How do you efficiently generate a list of K non-repeating integers between 0 and an upper bound N [duplicate]

Question

The question gives all necessary data: what is an efficient algorithm to generate a sequence of K non-repeating integers within a given interval [0,N-1]. The trivial algorithm (generating random numbers and, before adding them to the sequence, looking them up to see if they were already there) is very expensive if K is large and near enough to N.

The algorithm provided in Efficiently selecting a set of random elements from a linked list seems more complicated than necessary, and requires some implementation. I've just found another algorithm that seems to do the job fine, as long as you know all the relevant parameters, in a single pass.

Answer 1

In The Art of Computer Programming, Volume 2: Seminumerical Algorithms, Third Edition, Knuth describes the following selection sampling algorithm:

Algorithm S (Selection sampling technique). To select n records at random from a set of N, where 0 < n ≤ N.

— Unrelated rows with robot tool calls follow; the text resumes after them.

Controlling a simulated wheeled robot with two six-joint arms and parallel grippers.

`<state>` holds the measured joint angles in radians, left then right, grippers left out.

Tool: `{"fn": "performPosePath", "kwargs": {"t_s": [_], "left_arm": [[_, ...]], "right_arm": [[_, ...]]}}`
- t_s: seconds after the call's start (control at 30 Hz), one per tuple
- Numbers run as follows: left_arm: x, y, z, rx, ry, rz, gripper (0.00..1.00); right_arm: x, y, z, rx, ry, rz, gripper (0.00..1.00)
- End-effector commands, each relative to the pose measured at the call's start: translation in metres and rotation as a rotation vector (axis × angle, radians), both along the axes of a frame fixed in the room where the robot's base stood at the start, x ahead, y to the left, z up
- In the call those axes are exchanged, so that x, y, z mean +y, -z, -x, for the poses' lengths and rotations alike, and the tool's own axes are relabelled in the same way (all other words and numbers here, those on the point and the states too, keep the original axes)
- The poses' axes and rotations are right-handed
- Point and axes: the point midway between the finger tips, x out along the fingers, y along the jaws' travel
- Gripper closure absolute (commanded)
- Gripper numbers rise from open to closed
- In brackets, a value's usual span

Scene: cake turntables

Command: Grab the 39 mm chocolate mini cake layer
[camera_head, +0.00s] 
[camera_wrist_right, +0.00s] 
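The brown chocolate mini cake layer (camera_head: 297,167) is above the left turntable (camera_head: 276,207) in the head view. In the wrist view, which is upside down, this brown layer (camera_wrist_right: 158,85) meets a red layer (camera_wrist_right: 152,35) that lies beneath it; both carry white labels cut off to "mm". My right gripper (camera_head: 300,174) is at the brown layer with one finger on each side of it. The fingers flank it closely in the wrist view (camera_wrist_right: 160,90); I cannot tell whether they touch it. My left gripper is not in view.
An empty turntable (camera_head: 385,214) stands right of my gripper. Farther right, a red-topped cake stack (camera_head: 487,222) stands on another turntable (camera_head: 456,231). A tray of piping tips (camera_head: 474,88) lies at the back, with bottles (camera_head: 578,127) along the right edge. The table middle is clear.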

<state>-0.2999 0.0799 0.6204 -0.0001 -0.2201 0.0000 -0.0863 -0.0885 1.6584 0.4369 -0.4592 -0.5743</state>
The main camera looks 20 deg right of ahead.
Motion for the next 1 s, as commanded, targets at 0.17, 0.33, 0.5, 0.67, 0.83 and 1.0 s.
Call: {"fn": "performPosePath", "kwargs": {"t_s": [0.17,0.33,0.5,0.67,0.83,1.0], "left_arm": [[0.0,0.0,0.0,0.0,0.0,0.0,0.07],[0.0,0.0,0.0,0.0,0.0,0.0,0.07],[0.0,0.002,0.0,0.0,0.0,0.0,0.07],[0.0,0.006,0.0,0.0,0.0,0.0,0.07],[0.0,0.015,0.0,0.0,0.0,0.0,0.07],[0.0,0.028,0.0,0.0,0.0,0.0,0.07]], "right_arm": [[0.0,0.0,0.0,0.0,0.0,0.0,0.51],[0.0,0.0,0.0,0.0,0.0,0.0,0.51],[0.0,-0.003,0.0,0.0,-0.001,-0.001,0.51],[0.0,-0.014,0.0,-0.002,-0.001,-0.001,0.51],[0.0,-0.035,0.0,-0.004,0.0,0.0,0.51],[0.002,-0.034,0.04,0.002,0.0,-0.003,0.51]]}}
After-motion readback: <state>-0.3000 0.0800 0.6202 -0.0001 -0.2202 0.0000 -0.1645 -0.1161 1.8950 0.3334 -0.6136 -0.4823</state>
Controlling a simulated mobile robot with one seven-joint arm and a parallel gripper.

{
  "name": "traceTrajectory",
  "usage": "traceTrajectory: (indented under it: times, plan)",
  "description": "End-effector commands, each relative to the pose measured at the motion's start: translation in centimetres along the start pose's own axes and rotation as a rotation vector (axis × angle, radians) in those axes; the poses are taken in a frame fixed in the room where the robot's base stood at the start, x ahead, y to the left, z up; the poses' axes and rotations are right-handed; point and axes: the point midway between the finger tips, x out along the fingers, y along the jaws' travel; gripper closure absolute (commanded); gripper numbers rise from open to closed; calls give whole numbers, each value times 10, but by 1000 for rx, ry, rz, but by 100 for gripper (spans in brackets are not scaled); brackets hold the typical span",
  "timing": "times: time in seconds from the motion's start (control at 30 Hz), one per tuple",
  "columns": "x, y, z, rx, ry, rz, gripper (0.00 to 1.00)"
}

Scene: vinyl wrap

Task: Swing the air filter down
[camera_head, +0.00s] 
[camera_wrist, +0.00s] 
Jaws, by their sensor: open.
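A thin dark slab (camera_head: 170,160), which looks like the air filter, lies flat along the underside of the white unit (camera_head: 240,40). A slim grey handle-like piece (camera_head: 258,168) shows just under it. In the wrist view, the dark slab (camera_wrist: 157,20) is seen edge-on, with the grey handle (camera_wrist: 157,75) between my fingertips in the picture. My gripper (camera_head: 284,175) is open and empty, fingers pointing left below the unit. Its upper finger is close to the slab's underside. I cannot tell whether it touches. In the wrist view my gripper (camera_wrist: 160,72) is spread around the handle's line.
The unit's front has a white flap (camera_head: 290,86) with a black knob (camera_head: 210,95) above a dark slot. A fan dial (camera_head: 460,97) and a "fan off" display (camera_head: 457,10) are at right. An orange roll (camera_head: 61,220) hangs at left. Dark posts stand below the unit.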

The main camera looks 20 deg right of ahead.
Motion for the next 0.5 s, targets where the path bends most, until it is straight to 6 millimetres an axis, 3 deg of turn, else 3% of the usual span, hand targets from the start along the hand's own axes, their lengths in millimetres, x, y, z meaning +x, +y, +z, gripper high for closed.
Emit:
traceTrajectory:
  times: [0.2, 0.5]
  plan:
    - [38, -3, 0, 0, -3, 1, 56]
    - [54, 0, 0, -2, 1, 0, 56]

S1. [Initialize.] Set t ← 0, m ← 0. (During this algorithm, m represents the number of records selected so far, and t is the total number of input records that we have dealt with.)

S2. [Generate U.] Generate a random number U, uniformly distributed between zero and one.

S3. [Test.] If (N – t)U ≥ n – m, go to step S5.

S4. [Select.] Select the next record for the sample, and increase m and t by 1. If m < n, go to step S2; otherwise the sample is complete and the algorithm terminates.

S5. [Skip.] Skip the next record (do not include it in the sample), increase t by 1, and go back to step S2.

An implementation may be easier to follow than the description. Here is a Common Lisp implementation that select n random members from a list:

(defun sample-list (n list &optional (length (length list)) result)   (cond ((= length 0) result)         ((< (* length (random 1.0)) n)          (sample-list (1- n) (cdr list) (1- length)                       (cons (car list) result)))         (t (sample-list n (cdr list) (1- length) result)))) 

And here is an implementation that does not use recursion, and which works with all kinds of sequences:

(defun sample (n sequence)   (let ((length (length sequence))         (result (subseq sequence 0 n)))     (loop        with m = 0        for i from 0 and u = (random 1.0)        do (when (< (* (- length i) u)                     (- n m))             (setf (elt result m) (elt sequence i))             (incf m))        until (= m n))     result)) 

Answer 2

The random module from Python library makes it extremely easy and effective:

from random import sample print sample(xrange(N), K) 

sample function returns a list of K unique elements chosen from the given sequence.
xrange is a "list emulator", i.e. it behaves like a list of consecutive numbers without creating it in memory, which makes it super-fast for tasks like this one.